For a well informed journalist will not be completely vulnerable to the mass of doctored information which is the normal stuff voluntarily released by governments, businesses and unions today. The art of the public relations man and the propagandist is to confuse and muddy public discussion. My own experiences from time to time looking from the other side of the fence suggest that it is depressingly easy for the propagandist to win this little battle.
The particular value and importance of the role of the working journalist in this environment of modern government and business is that he is in a position to penetrate into the workings of government and business administration and to reveal what is happening.
This is why he is dangerous. He is something of an aberration in the organised world of paid official administrators who have taken over the main fabric of control in our society today. The great danger about the working journalist is also his weakness — he is a single individual with innate iconoclastic tendencies. It is just possible — although it rarely happens — that this journalist may succeed in penetrating the machinery of government to reveal some of the real meat of what is happening.
I turn to the second matter — how the working journalist needs to go about his task. Of critical importance is the degree to which the working journalist works to make himself well informed. He is not going to do it by listening to Parliamentary debates. He is going to do it by trying to penetrate the official machinery of government, even to the point of trying to make himself a part of that machinery, studying and assessing the great range of matter coming before officials for attention and trying to understand how they will be tackling the various problems which are coming forward.
Ministers will be able to help with some last, perhaps vital, piece of information needed to piece together a fabric of understanding of some policy story being studied by the potentially successful working journalist in government. But most of the information needed will have to come from study and from penetration of the civil service.
In this task, the working journalist will have one important ally. It is the increasingly active policy role being taken by civil servants today, whether in government, in business or in the unions. As civil servants feel their growing power, they will and do want increasingly to use propaganda as an instrument of policy. Thus increasingly officials will want to enlist the help of public media to further their own policy lines. The conscientious working journalist will thus be assisted in his task of penetration by making himself familiar with the details of the various dialogues, often bitter ones, which go into the formulation of policies by the officials in government and business. To a degree, the growing power of officials forces them to want to express their views on policy matters. The conscientious journalist will quickly benefit from this unexpected bonus.
I turn now the third matter I wanted to raise — what the working journalist can expect to happen to him.

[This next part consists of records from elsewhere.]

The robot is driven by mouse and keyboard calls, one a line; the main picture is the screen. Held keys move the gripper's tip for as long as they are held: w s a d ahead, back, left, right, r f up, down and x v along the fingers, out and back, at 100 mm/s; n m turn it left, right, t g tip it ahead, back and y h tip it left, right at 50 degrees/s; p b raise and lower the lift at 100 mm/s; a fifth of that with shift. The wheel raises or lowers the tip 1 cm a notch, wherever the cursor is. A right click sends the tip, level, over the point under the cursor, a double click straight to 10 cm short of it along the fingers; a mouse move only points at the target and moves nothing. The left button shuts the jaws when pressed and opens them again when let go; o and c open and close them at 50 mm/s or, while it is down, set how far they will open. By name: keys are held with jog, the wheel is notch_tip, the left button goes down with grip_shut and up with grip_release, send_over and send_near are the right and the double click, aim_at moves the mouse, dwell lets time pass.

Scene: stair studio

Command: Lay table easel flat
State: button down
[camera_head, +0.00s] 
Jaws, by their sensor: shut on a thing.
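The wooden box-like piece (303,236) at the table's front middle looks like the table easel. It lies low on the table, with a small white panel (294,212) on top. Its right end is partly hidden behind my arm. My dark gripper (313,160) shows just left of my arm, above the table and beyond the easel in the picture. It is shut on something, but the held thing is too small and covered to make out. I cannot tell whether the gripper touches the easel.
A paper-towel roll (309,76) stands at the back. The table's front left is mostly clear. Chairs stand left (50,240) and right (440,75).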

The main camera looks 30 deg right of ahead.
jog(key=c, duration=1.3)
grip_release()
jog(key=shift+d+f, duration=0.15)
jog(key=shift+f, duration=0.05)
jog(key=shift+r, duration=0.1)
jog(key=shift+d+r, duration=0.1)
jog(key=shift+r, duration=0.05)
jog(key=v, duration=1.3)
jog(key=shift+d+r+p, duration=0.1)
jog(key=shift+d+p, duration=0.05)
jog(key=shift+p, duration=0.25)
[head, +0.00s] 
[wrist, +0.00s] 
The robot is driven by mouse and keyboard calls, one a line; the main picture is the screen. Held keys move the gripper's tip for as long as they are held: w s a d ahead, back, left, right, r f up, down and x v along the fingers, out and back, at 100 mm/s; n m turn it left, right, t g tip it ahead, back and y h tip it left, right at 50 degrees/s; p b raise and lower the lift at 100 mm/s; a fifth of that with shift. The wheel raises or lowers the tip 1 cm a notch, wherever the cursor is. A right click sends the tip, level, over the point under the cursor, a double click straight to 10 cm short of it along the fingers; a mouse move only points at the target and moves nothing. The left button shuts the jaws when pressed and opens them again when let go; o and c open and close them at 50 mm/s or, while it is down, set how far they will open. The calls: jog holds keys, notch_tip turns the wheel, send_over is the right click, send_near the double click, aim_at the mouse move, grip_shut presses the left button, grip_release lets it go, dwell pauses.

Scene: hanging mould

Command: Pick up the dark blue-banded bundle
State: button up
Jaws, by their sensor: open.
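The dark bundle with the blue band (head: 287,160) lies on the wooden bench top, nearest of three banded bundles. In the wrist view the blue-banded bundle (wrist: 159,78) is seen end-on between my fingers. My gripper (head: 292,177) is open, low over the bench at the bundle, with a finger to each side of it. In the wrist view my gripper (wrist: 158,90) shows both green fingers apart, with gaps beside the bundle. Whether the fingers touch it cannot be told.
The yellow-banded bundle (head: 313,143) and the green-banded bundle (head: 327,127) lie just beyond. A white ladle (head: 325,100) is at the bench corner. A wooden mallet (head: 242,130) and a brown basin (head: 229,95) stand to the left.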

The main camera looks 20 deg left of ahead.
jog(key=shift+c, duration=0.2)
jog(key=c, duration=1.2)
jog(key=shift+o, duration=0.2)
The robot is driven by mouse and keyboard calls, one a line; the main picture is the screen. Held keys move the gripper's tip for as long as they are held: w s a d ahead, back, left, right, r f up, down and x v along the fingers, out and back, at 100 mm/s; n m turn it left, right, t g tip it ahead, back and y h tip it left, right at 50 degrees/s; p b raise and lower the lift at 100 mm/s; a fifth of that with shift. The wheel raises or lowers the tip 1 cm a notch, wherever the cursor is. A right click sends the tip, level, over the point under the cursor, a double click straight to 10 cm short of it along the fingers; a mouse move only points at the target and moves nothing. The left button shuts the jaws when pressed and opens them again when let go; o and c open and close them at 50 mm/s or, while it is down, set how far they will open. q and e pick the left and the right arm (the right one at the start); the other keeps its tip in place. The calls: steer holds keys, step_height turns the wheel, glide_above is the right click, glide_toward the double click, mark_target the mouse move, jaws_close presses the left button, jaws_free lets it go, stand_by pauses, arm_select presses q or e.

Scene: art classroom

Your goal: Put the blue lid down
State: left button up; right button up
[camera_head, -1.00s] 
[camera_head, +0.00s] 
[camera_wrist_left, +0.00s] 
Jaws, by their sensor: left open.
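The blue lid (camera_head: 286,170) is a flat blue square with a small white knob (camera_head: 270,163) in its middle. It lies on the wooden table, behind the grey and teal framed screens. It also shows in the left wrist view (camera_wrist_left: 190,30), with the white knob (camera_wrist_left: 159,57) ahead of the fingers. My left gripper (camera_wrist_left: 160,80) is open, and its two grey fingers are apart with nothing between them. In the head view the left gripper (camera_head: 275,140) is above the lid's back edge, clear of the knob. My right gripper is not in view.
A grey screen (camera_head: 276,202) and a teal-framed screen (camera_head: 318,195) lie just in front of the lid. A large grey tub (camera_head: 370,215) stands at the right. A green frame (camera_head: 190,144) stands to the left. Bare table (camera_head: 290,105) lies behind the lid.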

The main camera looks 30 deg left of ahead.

I begin by saying that in today’s world of officialdom in business and government, the power of information gleaned about the working of government to embarrass and anger elements in the government (and indeed the same goes for journalists writing about business or about business and government) is not proportional to the circulation of the medium in which it is published but rather proportional to the accuracy of the information contained in the relevant article. Officials in government, and business, will be angered and concerned about accurate information. This anger and concern will transmit itself to Ministers and Boards of Directors. It is accuracy and true perception which really worries people in Government. They are not anywhere as seriously worried about circulation statistics.
A journalist who really knows what is going on may be writing in some medium of only tiny circulation. Yet his writings will have a strange power to infuriate officials and Ministers who may then be driven to the most extraordinary acts to prevent publication of accurate information of the kind.
The conscientious working journalist in government, who is truly seeking to penetrate the civil service or the administration, must eventually find it very difficult indeed to work for newspapers and other public media operating in Australia today. This is because those media are themselves often deeply dependent on government for favours which will have a bearing on the whole future of the relevant concerns. I think of the problems encountered by newspapers in dealing with the government over television station licences and of the problem currently being experienced by the newspapers in their attempts to ward off a higher tariff on imported magazine and other printing papers.
The higher administration of newspapers and television stations, particularly in a country as dominated by four press groups as in Australia, must form a working relationship with government, and this relationship must eventually stand in the way of successful work by the conscientious journalist in government. What is more, as great representatives of the corporation at work, they must eventually resent criticism of corporations, fearing it will eventually be turned on themselves.
Another difficulty is the existence of the government police. The Official Secrets Act is used today as a background effect of a psychological kind, and may be used by officials at their discretion to protect themselves from probing journalists (although happily their desire for power and influence in the prosecution of their cherished policies increasingly loosens their tongues).
Yet another difficulty in the way of truly successful work by journalists in government is the weakness of the individual journalists in most cases in relations to his proprietors. The existence of non-poaching agreements, the relatively low standard of salaries in journalism, and the triviality of such much of publishing today does mean that there is really little room for manoeuvre for the journalist who is trying to penetrate government. It is not surprising that this should be so, and it is not surprising that so little work of merit has in fact been published by journalists writing about the work of government in this country. A successful journalist in this area represents a considerable danger to the stability of the system which has been erected.